→ **Exercise directions**
Copy out all the entries word for word.

Start

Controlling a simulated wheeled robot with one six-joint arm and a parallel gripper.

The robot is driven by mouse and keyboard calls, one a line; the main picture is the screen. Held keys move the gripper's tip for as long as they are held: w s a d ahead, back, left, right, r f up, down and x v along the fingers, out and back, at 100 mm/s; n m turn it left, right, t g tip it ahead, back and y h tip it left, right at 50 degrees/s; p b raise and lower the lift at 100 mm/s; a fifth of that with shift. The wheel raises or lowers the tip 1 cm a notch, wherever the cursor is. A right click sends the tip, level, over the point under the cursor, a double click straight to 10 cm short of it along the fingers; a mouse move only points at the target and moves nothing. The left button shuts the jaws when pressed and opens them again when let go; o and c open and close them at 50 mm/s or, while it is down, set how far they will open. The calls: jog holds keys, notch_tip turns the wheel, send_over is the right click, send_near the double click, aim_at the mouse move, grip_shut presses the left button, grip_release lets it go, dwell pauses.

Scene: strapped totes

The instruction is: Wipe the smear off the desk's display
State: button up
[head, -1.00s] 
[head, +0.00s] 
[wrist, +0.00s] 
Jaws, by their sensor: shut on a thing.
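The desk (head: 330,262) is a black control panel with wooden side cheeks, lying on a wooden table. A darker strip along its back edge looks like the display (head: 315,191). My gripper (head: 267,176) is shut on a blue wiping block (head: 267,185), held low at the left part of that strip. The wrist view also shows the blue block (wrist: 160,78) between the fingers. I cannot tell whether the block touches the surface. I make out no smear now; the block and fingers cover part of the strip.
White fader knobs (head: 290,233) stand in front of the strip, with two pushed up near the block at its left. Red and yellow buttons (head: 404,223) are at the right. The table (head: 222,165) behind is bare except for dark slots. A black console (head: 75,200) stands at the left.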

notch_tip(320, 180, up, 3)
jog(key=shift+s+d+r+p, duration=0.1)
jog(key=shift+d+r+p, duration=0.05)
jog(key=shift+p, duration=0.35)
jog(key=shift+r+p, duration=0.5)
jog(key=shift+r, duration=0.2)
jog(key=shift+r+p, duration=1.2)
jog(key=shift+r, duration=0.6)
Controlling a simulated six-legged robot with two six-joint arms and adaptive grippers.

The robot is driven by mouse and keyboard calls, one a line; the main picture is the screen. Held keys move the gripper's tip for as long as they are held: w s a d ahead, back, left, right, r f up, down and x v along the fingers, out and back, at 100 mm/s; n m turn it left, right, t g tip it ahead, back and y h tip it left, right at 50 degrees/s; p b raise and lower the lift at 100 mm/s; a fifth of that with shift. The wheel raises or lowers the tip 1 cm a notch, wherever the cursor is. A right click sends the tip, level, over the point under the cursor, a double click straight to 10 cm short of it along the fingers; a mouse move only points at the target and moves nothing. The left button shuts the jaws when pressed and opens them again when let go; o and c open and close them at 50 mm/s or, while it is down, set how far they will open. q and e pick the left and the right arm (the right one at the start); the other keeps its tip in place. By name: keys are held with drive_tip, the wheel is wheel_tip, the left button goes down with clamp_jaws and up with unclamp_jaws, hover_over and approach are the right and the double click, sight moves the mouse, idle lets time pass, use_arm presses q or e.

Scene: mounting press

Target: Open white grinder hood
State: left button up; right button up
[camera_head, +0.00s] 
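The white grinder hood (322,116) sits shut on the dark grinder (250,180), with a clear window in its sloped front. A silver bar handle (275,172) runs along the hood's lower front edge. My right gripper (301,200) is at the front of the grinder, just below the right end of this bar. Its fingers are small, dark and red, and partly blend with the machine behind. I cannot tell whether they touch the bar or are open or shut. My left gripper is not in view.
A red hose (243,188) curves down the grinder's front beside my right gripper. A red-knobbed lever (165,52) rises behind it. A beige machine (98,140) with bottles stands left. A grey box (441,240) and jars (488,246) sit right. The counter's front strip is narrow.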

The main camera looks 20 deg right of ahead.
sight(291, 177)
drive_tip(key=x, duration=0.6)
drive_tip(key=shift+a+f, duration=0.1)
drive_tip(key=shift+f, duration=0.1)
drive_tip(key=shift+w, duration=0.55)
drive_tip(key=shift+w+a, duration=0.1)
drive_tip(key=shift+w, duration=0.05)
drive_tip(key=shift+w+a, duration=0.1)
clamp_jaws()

End

→ **Result**
Controlling a simulated wheeled robot with one six-joint arm and a parallel gripper.

The robot is driven by mouse and keyboard calls, one a line; the main picture is the screen. Held keys move the gripper's tip for as long as they are held: w s a d ahead, back, left, right, r f up, down and x v along the fingers, out and back, at 100 mm/s; n m turn it left, right, t g tip it ahead, back and y h tip it left, right at 50 degrees/s; p b raise and lower the lift at 100 mm/s; a fifth of that with shift. The wheel raises or lowers the tip 1 cm a notch, wherever the cursor is. A right click sends the tip, level, over the point under the cursor, a double click straight to 10 cm short of it along the fingers; a mouse move only points at the target and moves nothing. The left button shuts the jaws when pressed and opens them again when let go; o and c open and close them at 50 mm/s or, while it is down, set how far they will open. The calls: jog holds keys, notch_tip turns the wheel, send_over is the right click, send_near the double click, aim_at the mouse move, grip_shut presses the left button, grip_release lets it go, dwell pauses.

Scene: strapped totes

The instruction is: Wipe the smear off the desk's display
State: button up
[head, -1.00s] 
[head, +0.00s] 
[wrist, +0.00s] 
Jaws, by their sensor: shut on a thing.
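The desk (head: 330,262) is a black control panel with wooden side cheeks, lying on a wooden table. A darker strip along its back edge looks like the display (head: 315,191). My gripper (head: 267,176) is shut on a blue wiping block (head: 267,185), held low at the left part of that strip. The wrist view also shows the blue block (wrist: 160,78) between the fingers. I cannot tell whether the block touches the surface. I make out no smear now; the block and fingers cover part of the strip.
White fader knobs (head: 290,233) stand in front of the strip, with two pushed up near the block at its left. Red and yellow buttons (head: 404,223) are at the right. The table (head: 222,165) behind is bare except for dark slots. A black console (head: 75,200) stands at the left.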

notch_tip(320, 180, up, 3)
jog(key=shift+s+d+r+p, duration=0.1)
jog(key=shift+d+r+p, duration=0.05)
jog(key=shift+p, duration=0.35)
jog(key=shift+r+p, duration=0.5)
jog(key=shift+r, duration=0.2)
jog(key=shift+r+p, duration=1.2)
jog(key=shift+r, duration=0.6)
Controlling a simulated six-legged robot with two six-joint arms and adaptive grippers.

The robot is driven by mouse and keyboard calls, one a line; the main picture is the screen. Held keys move the gripper's tip for as long as they are held: w s a d ahead, back, left, right, r f up, down and x v along the fingers, out and back, at 100 mm/s; n m turn it left, right, t g tip it ahead, back and y h tip it left, right at 50 degrees/s; p b raise and lower the lift at 100 mm/s; a fifth of that with shift. The wheel raises or lowers the tip 1 cm a notch, wherever the cursor is. A right click sends the tip, level, over the point under the cursor, a double click straight to 10 cm short of it along the fingers; a mouse move only points at the target and moves nothing. The left button shuts the jaws when pressed and opens them again when let go; o and c open and close them at 50 mm/s or, while it is down, set how far they will open. q and e pick the left and the right arm (the right one at the start); the other keeps its tip in place. By name: keys are held with drive_tip, the wheel is wheel_tip, the left button goes down with clamp_jaws and up with unclamp_jaws, hover_over and approach are the right and the double click, sight moves the mouse, idle lets time pass, use_arm presses q or e.

Scene: mounting press

Target: Open white grinder hood
State: left button up; right button up
[camera_head, +0.00s] 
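The white grinder hood (322,116) sits shut on the dark grinder (250,180), with a clear window in its sloped front. A silver bar handle (275,172) runs along the hood's lower front edge. My right gripper (301,200) is at the front of the grinder, just below the right end of this bar. Its fingers are small, dark and red, and partly blend with the machine behind. I cannot tell whether they touch the bar or are open or shut. My left gripper is not in view.
A red hose (243,188) curves down the grinder's front beside my right gripper. A red-knobbed lever (165,52) rises behind it. A beige machine (98,140) with bottles stands left. A grey box (441,240) and jars (488,246) sit right. The counter's front strip is narrow.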

The main camera looks 20 deg right of ahead.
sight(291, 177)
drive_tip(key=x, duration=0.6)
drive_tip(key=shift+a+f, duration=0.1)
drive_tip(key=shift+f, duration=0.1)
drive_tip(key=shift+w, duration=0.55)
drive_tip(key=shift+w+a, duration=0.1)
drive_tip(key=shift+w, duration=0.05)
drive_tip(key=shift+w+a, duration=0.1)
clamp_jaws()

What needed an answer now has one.